The Fight to Save Chinatown
A grassroots campaign stops a freeway from slicing through the historic neighbourhood
Date: 1967
The car was king.
As more and more families moved to the suburbs after World War II, many North American cities began planning their towns around the automobile. Massive urban freeway projects sprang up in cities like Los Angeles and Seattle — and, very nearly, Vancouver.
Beginning in the mid-1950s, governments and business began planning for a freeway that would run directly into Vancouver’s downtown. Dubbed Project 200, it was estimated to cost more than $1.5 billion in today's dollars and would have razed much of Strathcona, Chinatown, Gastown and the West End. In 1967, the City of Vancouver approved one core element of Project 200: an elevated eight-lane freeway along Carrall Street in Chinatown. But despite promises, the city hadn't consulted Chinatown residents. “This freeway will destroy Chinatown,” Dean Leung, co-chair of the Chinese Benevolent Association, told the Vancouver Sun following the announcement.
For years, governments had embraced a new planning doctrine called “urban renewal,” a ‘tear-it-down-and-rebuild’ way of thinking which prioritized land value over people.

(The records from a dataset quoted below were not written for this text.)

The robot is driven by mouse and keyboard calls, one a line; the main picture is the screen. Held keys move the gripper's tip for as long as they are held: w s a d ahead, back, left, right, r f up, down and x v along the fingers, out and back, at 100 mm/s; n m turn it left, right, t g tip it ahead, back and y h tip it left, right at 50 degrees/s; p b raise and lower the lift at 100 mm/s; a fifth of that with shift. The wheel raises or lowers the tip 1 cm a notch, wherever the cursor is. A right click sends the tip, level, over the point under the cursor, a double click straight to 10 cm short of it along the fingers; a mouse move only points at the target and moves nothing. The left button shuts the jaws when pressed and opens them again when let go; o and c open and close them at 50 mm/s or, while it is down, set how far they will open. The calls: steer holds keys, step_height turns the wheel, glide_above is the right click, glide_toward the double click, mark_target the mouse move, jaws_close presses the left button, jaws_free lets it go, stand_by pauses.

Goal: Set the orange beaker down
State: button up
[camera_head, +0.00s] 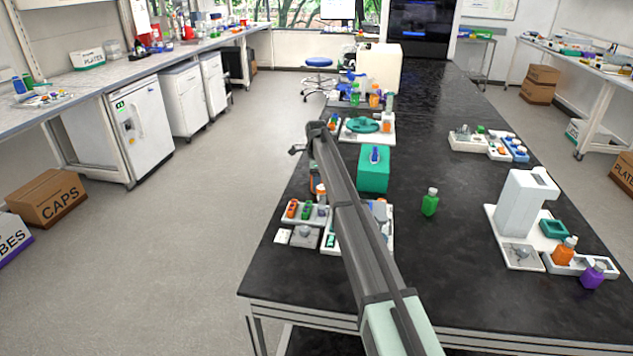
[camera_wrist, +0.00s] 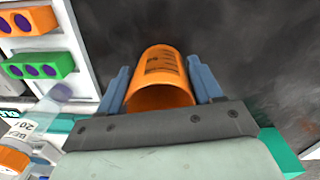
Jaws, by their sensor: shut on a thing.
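The orange beaker (camera_wrist: 158,68) is in the middle of the wrist view, with dark markings on its side and its open rim towards the camera. My gripper (camera_wrist: 161,84) has its two blue fingers on either side of the beaker and is shut on it. The dark tabletop (camera_wrist: 225,40) shows behind and around the beaker; I cannot tell whether its base touches it. In the head view my arm reaches over the left part of the black bench (camera_head: 455,180), and it hides most of the gripper and beaker.
White trays with orange and green racks (camera_wrist: 38,65) lie left of the beaker in the wrist view. Bare bench surrounds that bottle. A white device (camera_head: 522,205) stands farther right.

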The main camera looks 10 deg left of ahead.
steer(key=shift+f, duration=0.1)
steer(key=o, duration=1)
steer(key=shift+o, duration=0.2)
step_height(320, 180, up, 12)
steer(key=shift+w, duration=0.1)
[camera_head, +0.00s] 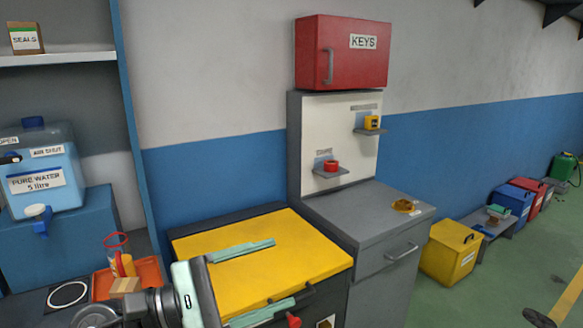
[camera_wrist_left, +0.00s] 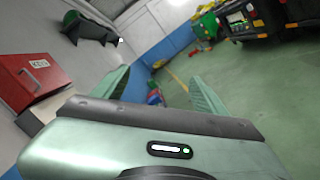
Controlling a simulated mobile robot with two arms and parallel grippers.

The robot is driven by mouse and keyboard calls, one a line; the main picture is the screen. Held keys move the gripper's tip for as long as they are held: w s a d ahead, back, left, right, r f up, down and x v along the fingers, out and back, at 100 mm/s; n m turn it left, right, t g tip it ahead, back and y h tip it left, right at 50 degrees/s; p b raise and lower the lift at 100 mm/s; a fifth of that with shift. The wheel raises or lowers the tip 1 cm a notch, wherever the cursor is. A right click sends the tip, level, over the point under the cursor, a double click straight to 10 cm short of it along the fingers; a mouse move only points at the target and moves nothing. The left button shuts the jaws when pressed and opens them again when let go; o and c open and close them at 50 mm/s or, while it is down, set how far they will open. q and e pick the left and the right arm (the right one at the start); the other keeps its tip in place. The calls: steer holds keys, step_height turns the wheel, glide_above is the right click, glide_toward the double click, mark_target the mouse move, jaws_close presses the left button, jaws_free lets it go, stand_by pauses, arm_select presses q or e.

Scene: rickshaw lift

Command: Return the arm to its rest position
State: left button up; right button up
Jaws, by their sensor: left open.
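My left gripper (camera_head: 284,271) reaches in from the bottom left of the head view, over the yellow-topped cabinet (camera_head: 320,262). Its two pale green fingers are spread wide with nothing between them. In the left wrist view the open fingers (camera_wrist_left: 160,78) point out toward the floor and wall, also empty. My right gripper is not in view.
At left are a blue shelf with a water container (camera_head: 42,175) and an orange tray (camera_head: 140,278) with a red-rimmed clear vessel. A grey cabinet (camera_head: 365,225) stands right, under a red key box (camera_head: 342,52). A yellow bin (camera_head: 450,252) stands beyond; green floor lies right.

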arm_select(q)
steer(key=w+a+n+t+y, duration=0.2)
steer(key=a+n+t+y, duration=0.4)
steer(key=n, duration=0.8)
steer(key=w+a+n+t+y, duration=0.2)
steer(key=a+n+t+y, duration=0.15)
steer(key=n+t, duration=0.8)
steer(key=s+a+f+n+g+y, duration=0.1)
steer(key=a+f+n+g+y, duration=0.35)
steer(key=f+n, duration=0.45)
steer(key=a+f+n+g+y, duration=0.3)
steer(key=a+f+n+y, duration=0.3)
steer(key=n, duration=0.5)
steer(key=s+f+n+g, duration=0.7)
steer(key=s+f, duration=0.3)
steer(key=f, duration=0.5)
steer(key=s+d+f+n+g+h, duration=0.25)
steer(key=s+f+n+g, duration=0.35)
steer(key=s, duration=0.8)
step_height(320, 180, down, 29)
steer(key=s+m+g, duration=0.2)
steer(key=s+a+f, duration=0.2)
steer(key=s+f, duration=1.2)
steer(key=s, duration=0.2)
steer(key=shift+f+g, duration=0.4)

Major infrastructural projects like Project 200 fit into this model. Planners, city officials and newspapers fixated on so-called “blight” — low-income and sometimes rundown neighbourhoods that were often home to new immigrants and people of colour, like Chinatown and Strathcona. By the early 1960s, Vancouver had already begun demolishing old homes in Strathcona. They replaced them with housing projects. More than a thousand mostly Chinese residents were displaced. Chinatowns across B.C. faced similar threats in the past.
The city council's decision to sacrifice historic Chinatown marked a turning point. After the announcement, hundreds marched in protest. Soon an anti-freeway movement made up of residents, business people, academics and students had taken shape They often met in living rooms slated for demolition. Raucous public meetings at city hall, later dubbed the Chinatown Freeway Debates, overflowed with opponents to the project. Though Mayor Tom Campbell cast the protesters as "Maoists, communists, pinkos, left-wingers and hamburgers," many were simply Chinese seniors who didn’t want to live in the shadow of a towering freeway.
There were also grassroots organizers like Mary Lee and her husband Walter Chan. After hearing their home would soon be lost, Mary Lee went door-to-door to recruit people to the cause, often accompanied by her daughter Shirley there to translate. Alongside community organizer Bessie Lee, the Chans founded the Strathcona Property Owners and Tenants Association in 1968. The group found allies in respected academics and even people inside city hall. Urban planning pioneer Peter Oberlander resigned his post as chair of the Town Planning Commission in protest. Darlene Marzari, a city planner, used her position in government to try and sabotage the freeway. "My job was to relocate hundreds of Chinese families, to convince them the plan was okay," she later recounted. "Instead, I helped convince them to organize against us."
Cracks in the project first appeared in November 1967 when the federal government announced a nationwide freeze on funding for urban renewal. But the project moved forward. By the early 1970s, construction of the Dunsmuir and Georgia viaducts at the edge of Chinatown was underway, erasing Hogan’s Alley, Vancouver’s only Black neighbourhood.
It all came to a head at the grand opening of the viaducts in 1972. Protesters bombarded the mayor’s limo as it made its way over the new roadway. A few months later, anti-freeway candidates won a majority on city council and business leader Art Phillips, another freeway critic, was elected mayor. “The first thing we did was fire the planning department and let the freeway project die,” Mike Harcourt, then a new city councillor, said years later. The fresh-faced city hall ushered in a new approach to planning, with an emphasis on community consultation. In 2015, more than 40 years later, Vancouver announced that the twin viaducts at the edge of Chinatown would be torn down.